God has entrusted us with his most precious treasure—people. He asks us to shepherd and mold them into strong disciples, with brave faith, and good character. I would not give my life to any church that was not serious about this calling—the transformation of human beings. God has decided, for his own good reasons, that people are not transformed outside of community.
Years ago, while on vacation, I was going to fix something on the grill. I made a pile of charcoal, I poured a few gallons of lighter fluid over them, and I started the fire. My son was just fascinated by fire, as most young boys are. He asked what I was doing, and I told him.

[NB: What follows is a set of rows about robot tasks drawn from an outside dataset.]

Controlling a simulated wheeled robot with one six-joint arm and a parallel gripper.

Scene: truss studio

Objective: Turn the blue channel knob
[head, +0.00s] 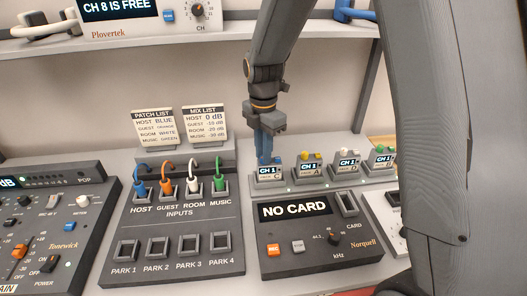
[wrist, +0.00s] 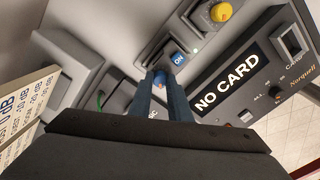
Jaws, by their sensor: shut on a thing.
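My gripper (head: 265,157) points down with its blue-grey fingers over the leftmost small grey channel box (head: 268,178), which has a "CH 1" display and the letter C. The blue knob is mostly hidden by the fingers in the head view. In the wrist view a bit of the blue knob (wrist: 160,76) shows between the tips of my gripper (wrist: 162,84), beside the box's display (wrist: 178,58). The fingers are shut on the knob. The knob's pointer direction cannot be read.
Channel boxes with yellow (head: 307,155), white (head: 347,154) and green (head: 379,149) knobs stand close by on the right. A "NO CARD" recorder (head: 300,240) lies in front. The patch panel (head: 180,228) with several coloured plugs is left. Two list cards (head: 155,127) stand behind it.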

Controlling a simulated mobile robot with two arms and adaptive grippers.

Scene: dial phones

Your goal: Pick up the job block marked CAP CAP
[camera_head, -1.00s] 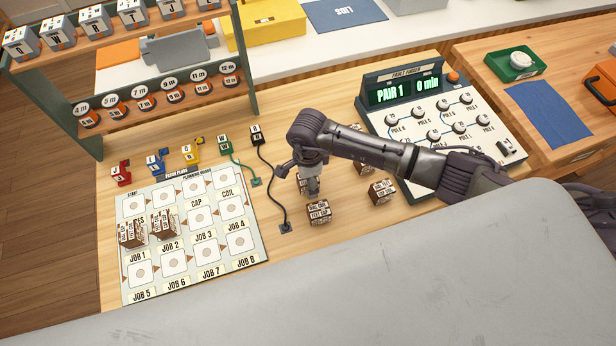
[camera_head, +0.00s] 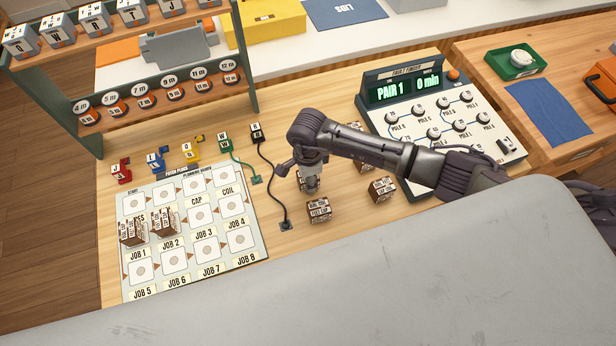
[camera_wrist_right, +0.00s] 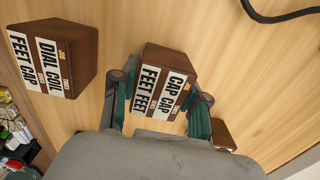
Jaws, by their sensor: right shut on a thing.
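The brown job block marked CAP CAP over FEET FEET (camera_wrist_right: 163,80) sits between the fingers of my right gripper (camera_wrist_right: 160,98) in the right wrist view. The green-padded fingers press on its two sides. In the head view my right gripper (camera_head: 311,183) points down at the table right of the black cord, and the block is mostly hidden by the fingers. I cannot tell whether the block is clear of the table. My left gripper is not in view.
A block marked DIAL COIL, FEET CAP (camera_wrist_right: 50,60) stands close by; another block (camera_head: 382,189) is to the right. The planning board (camera_head: 188,268) with two blocks lies left. The fault finder panel (camera_head: 440,120) stands behind my arm. A black cord (camera_head: 272,185) lies left of the gripper.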

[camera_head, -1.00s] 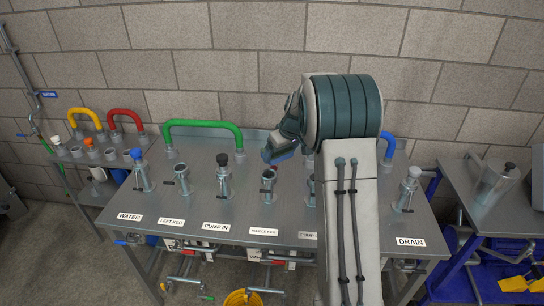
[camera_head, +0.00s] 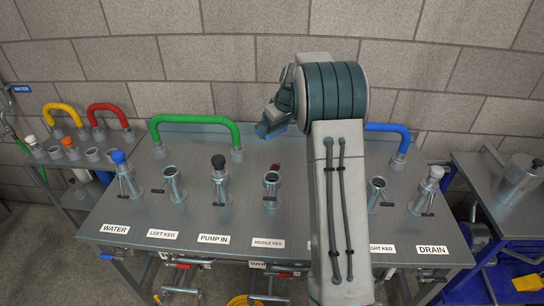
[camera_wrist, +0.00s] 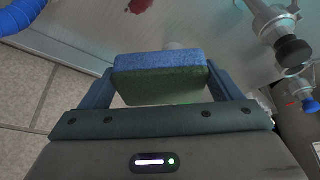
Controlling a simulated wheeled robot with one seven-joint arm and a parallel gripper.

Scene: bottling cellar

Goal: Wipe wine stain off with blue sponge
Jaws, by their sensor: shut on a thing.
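The sponge (camera_wrist: 160,62) is blue with a green scouring side. It sits between the two fingers of my gripper (camera_wrist: 158,88), which is shut on it. In the head view my gripper (camera_head: 270,128) is above the back of the steel table, left of my arm, with a bit of the blue sponge (camera_head: 264,131) showing. A small dark red patch, apparently the wine stain (camera_head: 275,167), shows on the table just behind the middle keg fitting. In the wrist view a red patch (camera_wrist: 139,5) is at the top edge, partly cut off, beyond the sponge and apart from it.
The steel table (camera_head: 330,215) carries upright pipe fittings along its front, including the middle keg fitting (camera_head: 271,187) and the black-capped pump fitting (camera_head: 219,172). A green hose (camera_head: 195,119) and a blue hose (camera_head: 388,127) arch along the back. My arm hides part of the table.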

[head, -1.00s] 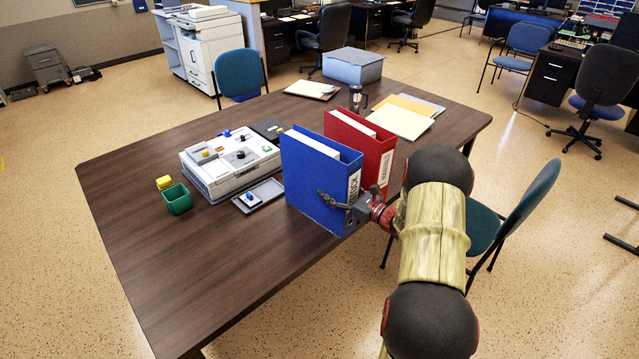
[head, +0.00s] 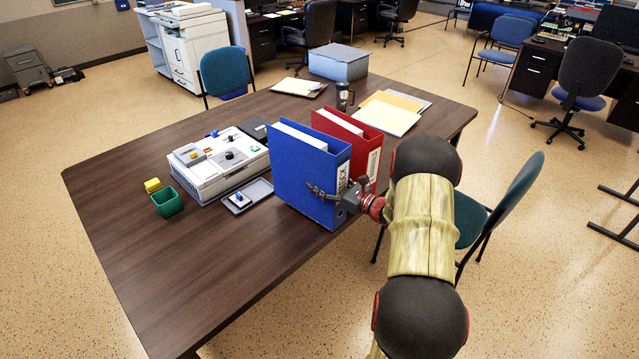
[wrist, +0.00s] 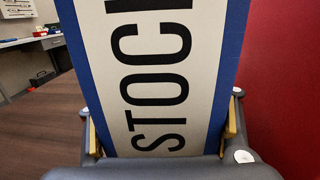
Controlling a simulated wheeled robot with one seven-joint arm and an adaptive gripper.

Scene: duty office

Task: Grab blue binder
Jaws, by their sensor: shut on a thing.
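The blue binder (head: 298,184) stands upright on the dark wooden desk (head: 130,240), left of a red binder (head: 362,145). My gripper (head: 335,196) is at the binder's near spine edge and is shut on it, with one finger across its left face. The far finger is hidden in the head view. In the wrist view the blue binder's spine (wrist: 155,80), with a white "STOCK" label, fills the middle between my two fingers. The red binder (wrist: 285,90) shows at the right of that view.
A white device (head: 220,165), a small tray (head: 245,196), a green cup (head: 167,202) and a yellow block (head: 153,185) are to the left. A dark mug (head: 344,97) and folders (head: 392,113) lie behind. A chair (head: 500,210) stands at the right.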

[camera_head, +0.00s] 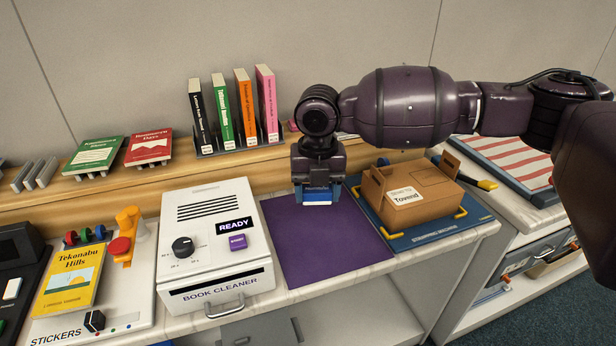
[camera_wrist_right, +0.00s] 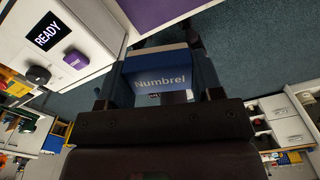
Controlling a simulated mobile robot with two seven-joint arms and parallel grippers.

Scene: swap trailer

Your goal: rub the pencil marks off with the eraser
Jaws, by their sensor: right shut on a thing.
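My right gripper (camera_head: 318,194) is shut on a small blue block (camera_head: 317,198) above the purple mat (camera_head: 315,245), near its back edge. In the right wrist view the block (camera_wrist_right: 160,82) sits between my fingers and is lettered "Numbrel", with a pale strip along one edge. I cannot tell from its look whether it is the eraser or a small book. Whether it touches the mat is unclear. I can make out no pencil marks and no other eraser. My left gripper is out of view.
Left of the mat stands the white book cleaner (camera_head: 215,245), its display reading "READY". A cardboard box (camera_head: 415,195) sits on a blue tray (camera_head: 440,232) at the right. Upright books (camera_head: 245,110) stand on the wooden shelf behind. The mat's front is clear.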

"There's something about the way these little briquettes are constructed that when you put them together, the fire glows and they get real hot. And if you isolate one it cools off quickly. It loses the fire. But when they stick together, there's fire, because they feed off each other. God designed them to work that way."
This fits what Dallas Willard has said about the Christian life: "Personalities united can contain more of God and sustain the force of his greater presence better than scattered individuals." Think about that. Personalities united—people in community—contain more of God and his transforming power than isolated individuals. We should not be surprised that transformation requires community; it's how God designed us.
When we are alone, it's easy to think, incorrectly, that we are spiritually advanced. I can watch a Hallmark commercial alone and find myself moved to tears. I tell myself that I am a very compassionate person. But when I spend time in community with a person who annoys me, it's amazing how quickly I experience "compassion fatigue."
In community we discover who we really are and how much transformation we still require. This is why I am irrevocably committed to small groups. Through them we can accomplish our God-entrusted work to transform human beings.
However, experience tells us that simply meeting with a small group does not automatically result in spiritual growth. There are certain practices that must be present, spiritual disciplines that must occur, to facilitate the transforming work of Christ in us. The presence of these things is what makes the difference between all-too-typical small groups, and life-transforming communities of spiritual formation.
What are these practices? I asked Dallas Willard that question once because he's forgotten more about spiritual formation and church history than I will ever know. His answer surprised me. He said, "I don't know." Rather than being discouraged, I saw this as a rare opportunity to discover something Dallas Willard didn't know. I launched into a time of deeper reflection and study.
After months looking at Scripture, reading church history, talking with respected people, and meeting with leaders of small groups, I don't think I have the definitive answer, but I have observed five essential practices:
Confession: remove the masks
We all wear masks. We hide from each other. It's part of our fallenness. That is why one of the most formative practices in a small group is confession. Confession is the appropriate disclosure of my brokenness, temptations, sin, and victories for the purpose of healing, forgiveness, and spiritual growth. Without confession we are a community hiding from the truth.
I know what it's like to do church with people who wear masks. I've attended very nice churches where people smiled, talked about their jobs or the weather, but never really removed their masks and revealed themselves.